I never asked my grandfather what he heard in country music. I’m sure part of it was that country music actually depicts the lives of working people; that’s one reason my friends, who mostly are not from the working class, listen to it as well. Intellectuals on the left have always had a complicated relationship to those they theorize about, and country music offers a way into the experiences of others. But as I’ve gotten older, I’ve become convinced there’s more to it. I realized that my grandfather drank too much, and I wondered what injustices had been inflicted on him. After a few beers, he’d make sweeping pronouncements about lazy bosses or incompetent political leaders, resentments he nursed over the course of his life. His love for country now seems like a lesson in the way we can never really know the wounds carried even by those we’re closest to.

A songwriter once told me, “If it ain’t sad, it probably isn’t true.” The good times take care of themselves, demanding not answers or explanation but simple enjoyment; it is when we suffer that we look to art, perhaps especially music, to articulate the pain we can’t speak about directly. Country music is not always sad, but its best songs are. Maybe that’s why my friends on the left and I also receive sustenance from country. Behind any politics is a certain view of the world, what you take to be fundamentally at work in this vale of tears. Country music can remind us that there’s “a dark and a troubled side of life”—not just that the world we’ve built leaves so many exploited and struggling, but that this can never be divorced from our own weakness and frailty, our cheatin’ hearts, which no amount of progress can do away with. This is a different way of thinking about what we all share: a recognition that we’re united by how easily we can ruin our lives, or have our lives ruined, and how quickly everything we love can be lost. The only sustaining response to this is something like mercy. Its political expression might be called solidarity.



Unsurprisingly, such sentiments were not a part of the promotional material for Ken Burns’s new documentary, Country Music. But I kept coming back to them when, during a recent interview, he explained what held together all of his work. “I make the same film over and over again,” he said, “each one asking a deceptively simple question: ‘Who are we?’” It’s obvious how this might apply to a documentary like The Civil War. Much the same could be said about Prohibition or The Vietnam War, which both recount chapters in U.S. history that saw fierce clashes over what kind of country we had become—or might yet be.

Country Music takes up his abiding question in less obviously political ways. The story he tells is one of a motley set of musical influences and traditions coming together to form something distinctive, and greater than the sum of its parts: out of many, country music. It isn’t hard to discern how this might reinforce more complacent renditions of the American experiment.

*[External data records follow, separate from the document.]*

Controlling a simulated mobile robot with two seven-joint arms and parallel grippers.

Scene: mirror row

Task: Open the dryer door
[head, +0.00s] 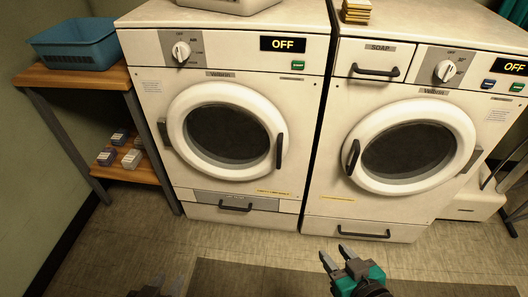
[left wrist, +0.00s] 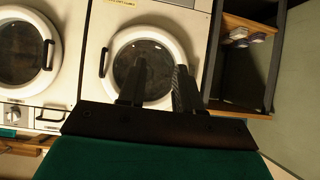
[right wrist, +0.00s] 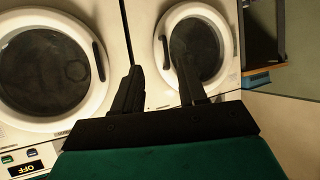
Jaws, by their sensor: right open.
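The dryer (head: 315,110) is the left white machine, without a soap drawer. Its round door (head: 178,125) is shut, with a dark upright handle (head: 279,151) on the door's right side. Upside down, the handle also shows in the left wrist view (left wrist: 103,62) and the right wrist view (right wrist: 165,52). My left gripper (head: 158,287) just enters at the bottom edge; its wrist view shows its fingers apart and empty, in front of the dryer. My right gripper (head: 335,256) is open and empty, low in front of the machines, apart from both handles.
A washer (head: 320,180) with a SOAP drawer (head: 375,70) stands close on the right, its door (head: 362,180) shut. A wooden shelf (head: 60,77) with a blue basket (head: 75,58) and small boxes stands at left. The floor (head: 240,240) before the machines is clear.

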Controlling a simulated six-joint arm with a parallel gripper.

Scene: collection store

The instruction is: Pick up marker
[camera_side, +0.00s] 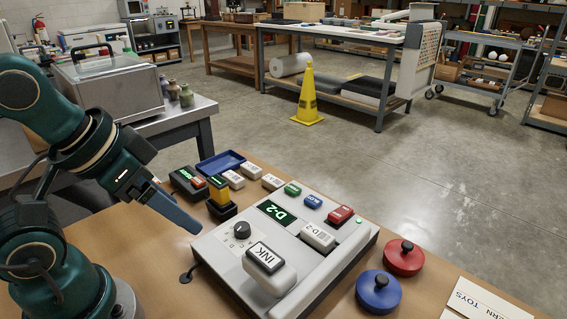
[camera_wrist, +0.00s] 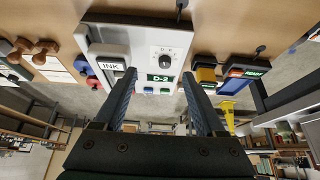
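I cannot make out with certainty which thing is the marker; no plain pen shape shows. A yellow upright piece (camera_side: 219,189) sits in a black holder (camera_side: 221,209) on the table; the yellow piece also shows in the wrist view (camera_wrist: 206,75). My gripper (camera_side: 190,222) is above the table, left of the console and apart from these things. In the wrist view its two fingers (camera_wrist: 158,75) are spread with nothing between them.
A black device (camera_side: 187,183) and a blue tray (camera_side: 221,162) lie behind the holder. Blue (camera_side: 378,291) and red (camera_side: 404,258) round knobbed pieces stand to the right, near papers (camera_side: 482,300).

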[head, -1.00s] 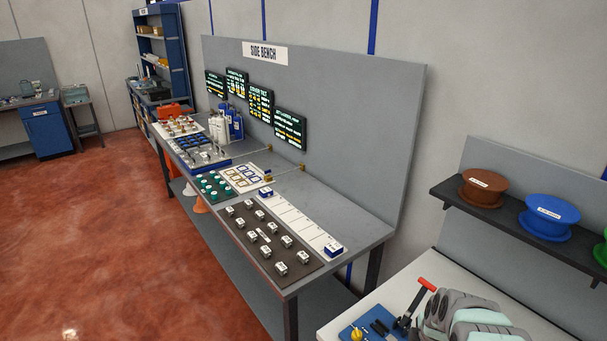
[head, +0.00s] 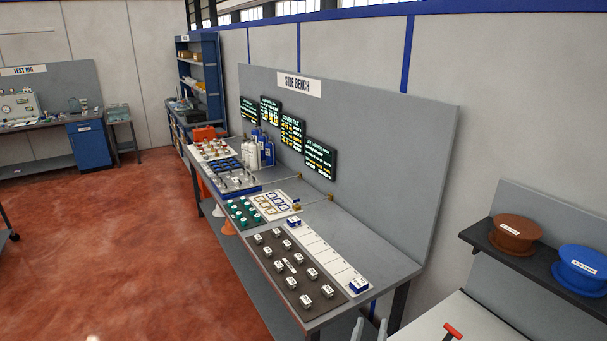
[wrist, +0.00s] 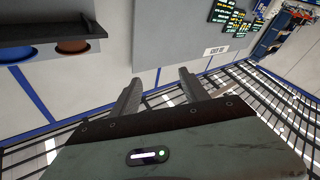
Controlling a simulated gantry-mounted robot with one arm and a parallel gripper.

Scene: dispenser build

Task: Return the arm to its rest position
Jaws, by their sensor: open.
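My gripper (wrist: 160,92) shows in the wrist view with its two dark fingers apart and nothing between them. It is up in the air, with the wall and the side bench's back panel (wrist: 179,42) beyond it. In the head view, two pale tips (head: 371,330) show at the bottom edge, right of the bench's near corner; they look like my gripper's fingers. The rest of my arm is out of the head view.
The side bench (head: 350,240) holds a dark mat (head: 277,273) with several small white blocks, a white strip, trays and bottles. Spools (head: 515,233) sit on a shelf at right. A red-handled tool (head: 452,331) shows at the bottom.

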The glossy, oversized book published as a companion to the documentary even features a section titled “The Musical Melting Pot.” But it would be a mistake to reduce Country Music to nothing more than patriotic idealism, a twangy soundtrack playing as the arc of history bends toward justice.

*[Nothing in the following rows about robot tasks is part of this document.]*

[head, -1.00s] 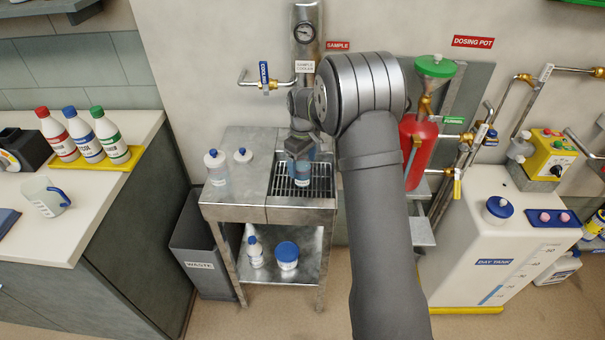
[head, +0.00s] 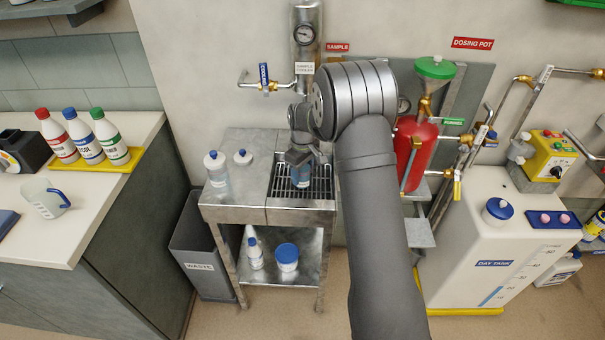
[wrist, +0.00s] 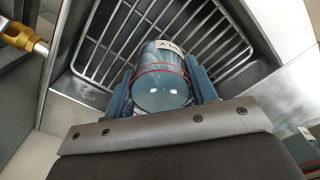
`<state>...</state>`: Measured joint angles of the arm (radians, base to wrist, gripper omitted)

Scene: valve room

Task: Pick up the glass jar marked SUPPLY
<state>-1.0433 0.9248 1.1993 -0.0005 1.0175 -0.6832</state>
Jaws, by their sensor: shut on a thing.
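The glass jar (wrist: 158,92) stands between my gripper's fingers in the wrist view, over a wire drip grate. It has thin red rings and a white label that shows only in part; its lettering is not fully readable. My gripper (wrist: 163,77) is shut on the jar, with a blue-grey finger on each side. In the head view the jar (head: 302,177) shows as a small blue-tinted shape at the grate, partly hidden beneath my gripper (head: 300,163). I cannot tell whether it touches the grate.
The drip grate (head: 318,188) is set in a steel stand (head: 235,208). The sample cooler (head: 305,45) rises behind. A red dosing pot (head: 418,150) is to the right.

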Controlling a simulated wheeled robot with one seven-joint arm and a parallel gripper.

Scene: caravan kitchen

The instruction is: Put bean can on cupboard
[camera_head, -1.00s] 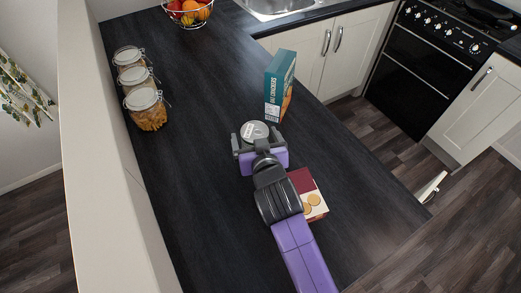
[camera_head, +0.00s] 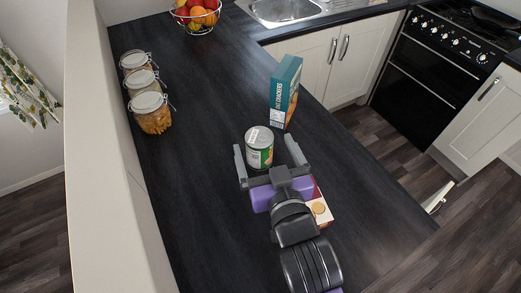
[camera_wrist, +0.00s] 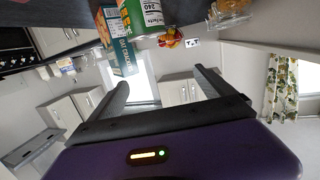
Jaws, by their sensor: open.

Running about sixteen hours long, the eight-episode series traverses most of the twentieth century in the United States, beginning with Fiddlin’ John Carson in the early 1920s and ending with the spectacular commercial success of country music in the 1990s, with a coda about Johnny Cash’s death in 2003. It proceeds mostly chronologically, though particular places anchor the documentary, too: Nashville, of course, but also cities like Memphis, Austin, and Bakersfield. All the greats are covered, many recognizable by just their first names: Hank, Johnny, and Waylon; Patsy, Loretta, and Dolly. But even true country music fans will be left scribbling notes and scrambling to track down many of the artists Country Music retrieves from obscurity.

The interviews that fill the documentary are another of its distinct pleasures. Few get more airtime than Marty Stuart, who played in both Bill Monroe and Johnny Cash’s backup bands. He seems to know everything and everyone and figures as the keeper of the flame. Less prominent but more charming is Hazel Smith, a long-time Music Row publicist with endless behind-the-scenes gossip; she gave “outlaw country” its name. And occasionally someone appears on screen who elicits a wistful sigh, like Guy Clark, the soulful wordsmith who died in 2016, who talks about his friend Townes Van Zandt.

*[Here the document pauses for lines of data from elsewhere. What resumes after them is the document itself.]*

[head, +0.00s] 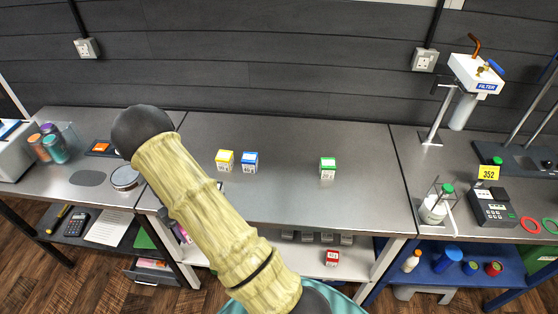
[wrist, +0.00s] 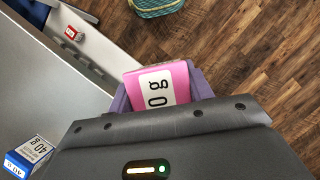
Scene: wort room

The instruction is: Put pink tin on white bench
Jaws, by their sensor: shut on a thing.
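My gripper (wrist: 160,90) is shut on the pink tin (wrist: 157,72), a pink box with a white label, held between purple fingers. In the wrist view the tin shows against the wood floor, just off the bench edge. The white bench is likely the middle one (head: 285,203), with a grey top and white frame; its top also shows in the wrist view (wrist: 65,105). In the head view my arm hides most of the gripper; a small pink patch shows beside the arm, below the bench's front edge.
On the middle bench stand a yellow tin (head: 225,160), a blue tin (head: 249,162) and a green tin (head: 327,168). A red tin (head: 332,258) is on its lower shelf. The middle front of the top is clear. A filter stand (head: 436,115) is at right.

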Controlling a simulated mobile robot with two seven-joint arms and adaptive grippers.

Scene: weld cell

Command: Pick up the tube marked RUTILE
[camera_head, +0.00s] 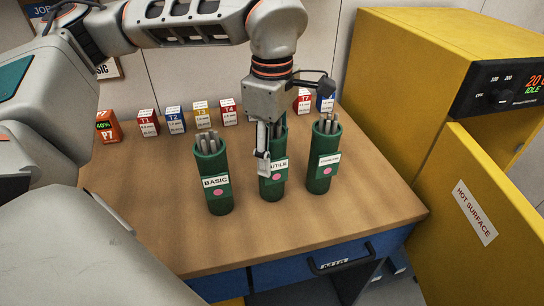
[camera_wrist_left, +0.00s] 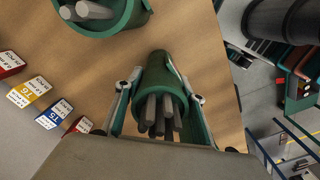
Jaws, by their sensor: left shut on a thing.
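The green tube (camera_head: 272,185) stands between two similar tubes on the wooden table. Its label reads UTILE, with the start hidden by a finger, and has a pink dot below it. Grey rods show in its mouth in the left wrist view (camera_wrist_left: 160,110). My left gripper (camera_head: 268,158) comes down from above with its fingers on either side of this tube. In the left wrist view, the fingers (camera_wrist_left: 162,90) are shut on the tube. The tube is upright, and its base seems to be on the tabletop. My right gripper is in neither view.
The BASIC tube (camera_head: 213,185) stands to the left and another green tube (camera_head: 322,165) to the right, both close by. Small numbered boxes (camera_head: 175,120) line the back. A yellow oven (camera_head: 420,70) with an open HOT SURFACE door (camera_head: 480,200) is at right. The front tabletop is clear.

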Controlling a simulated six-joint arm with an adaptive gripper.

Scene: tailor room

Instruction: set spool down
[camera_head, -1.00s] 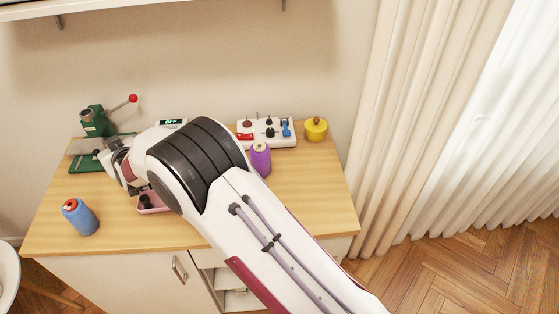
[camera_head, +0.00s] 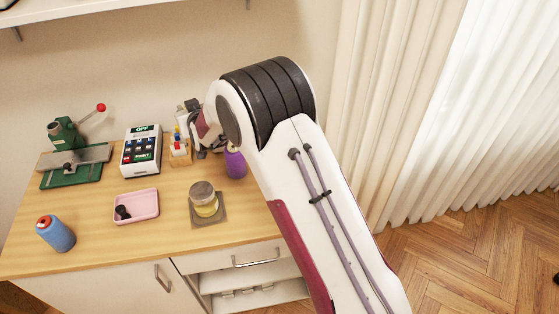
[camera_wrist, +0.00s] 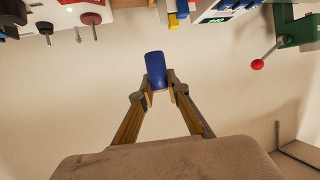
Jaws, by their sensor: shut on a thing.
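In the wrist view, my gripper (camera_wrist: 157,83) is shut on a small blue spool (camera_wrist: 155,68), held between its two fingertips against a pale background. I cannot see anything touching the spool apart from the fingers. A board with thin pegs (camera_wrist: 75,20) shows at the upper left of that view, with a dark red round piece (camera_wrist: 91,18) on one peg. In the head view my fingers and the held spool are hidden behind my arm.
In the head view a purple thread cone (camera_head: 235,164) stands close beside my wrist. A small rack (camera_head: 180,153), a control box (camera_head: 142,150), a green press (camera_head: 68,150), a pink tray (camera_head: 136,206), a jar (camera_head: 204,200) and a blue thread cone (camera_head: 55,234) stand apart on the table.

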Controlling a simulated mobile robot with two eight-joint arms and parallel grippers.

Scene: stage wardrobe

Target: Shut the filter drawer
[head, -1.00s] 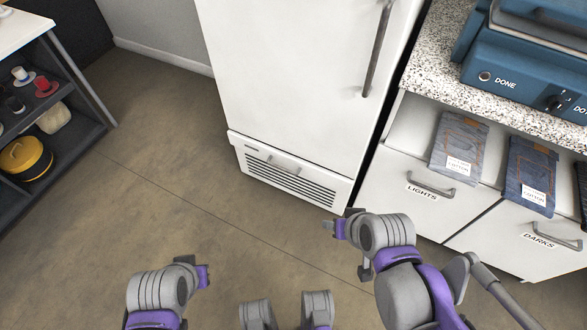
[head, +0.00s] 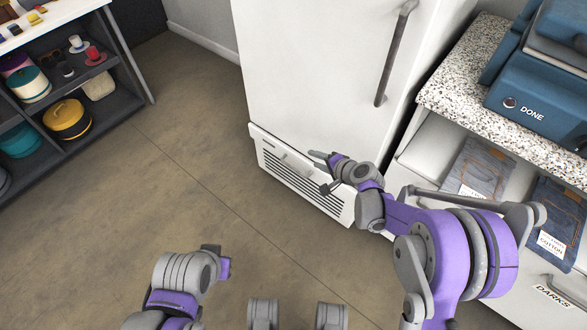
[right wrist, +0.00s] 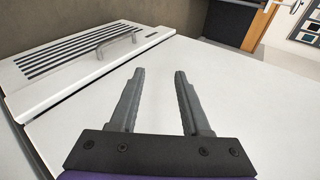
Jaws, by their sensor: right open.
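The filter drawer (head: 275,160) is the white slotted panel with a grey bar handle at the foot of the tall white cabinet. In the head view its front looks slightly proud of the door above; how far is hard to tell. My right gripper (head: 318,172) is open and empty in front of the drawer's right part, hiding some of it. In the right wrist view the open fingers (right wrist: 157,75) point along the white door, with the drawer front (right wrist: 75,58) and its handle at the upper left, apart from them. My left gripper (head: 224,268) is low, away from the drawer; its fingers are unclear.
The white cabinet door (head: 320,70) rises above the drawer with a long handle (head: 397,50). A speckled counter (head: 470,75) with a blue machine (head: 540,100) and jeans (head: 480,170) are at the right. A dark shelf (head: 115,110) is at the left. The floor between is clear.

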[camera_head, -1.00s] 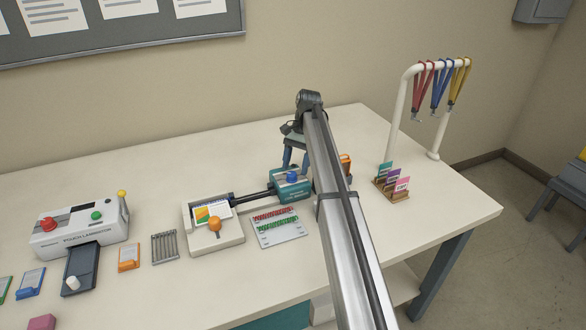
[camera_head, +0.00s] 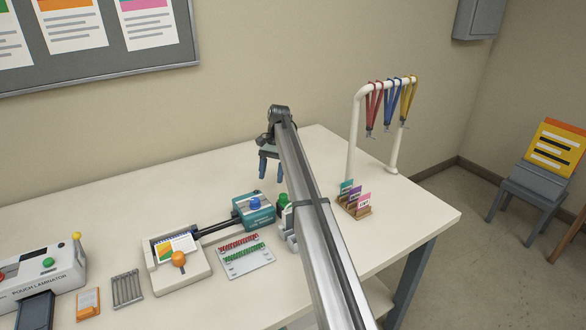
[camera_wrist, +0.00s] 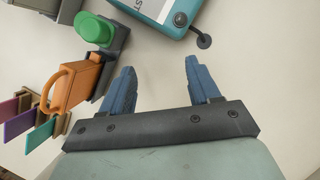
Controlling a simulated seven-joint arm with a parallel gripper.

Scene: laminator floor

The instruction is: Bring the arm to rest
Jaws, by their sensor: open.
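My gripper (camera_head: 269,170) hangs open and empty above the back part of the white table (camera_head: 330,148), behind the teal machine with a blue knob. In the wrist view its two blue fingers (camera_wrist: 160,68) are spread apart with only bare table between them. My arm runs from the lower right of the head view up to it and hides part of the table.
The teal machine (camera_head: 254,213) and a green-knobbed device (camera_head: 284,201) stand near my arm. An orange tool (camera_wrist: 76,82) is left of the fingers in the wrist view. The card holder (camera_head: 355,207) and lanyard rack (camera_head: 353,140) stand right. The back table is clear.

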The documentary’s narrative, however, is driven most of all by a series of dualities, often personified by particular artists, that country music holds together in creative tension. Take an example from its early episodes. By the end of the 1920s, Jimmie Rodgers and the Carter Family had emerged as two of the most successful acts in what was then called “hillbilly music.” The former drew on his time as a railroad brakeman to evoke a world of hobos and trains and hard living, punctuated by his distinctive yodel; the latter featured A. P. Carter, his wife Sara, and his sister-in-law Maybelle, who together sang and played folk and gospel tunes. But the documentary doesn’t treat them merely as important figures in country music’s development. They also represent different impulses within the genre: Rodgers was its Saturday night, the Carters its Sunday morning. Take away either—the sinning or the salvation—and country music as we know it would not really exist at all.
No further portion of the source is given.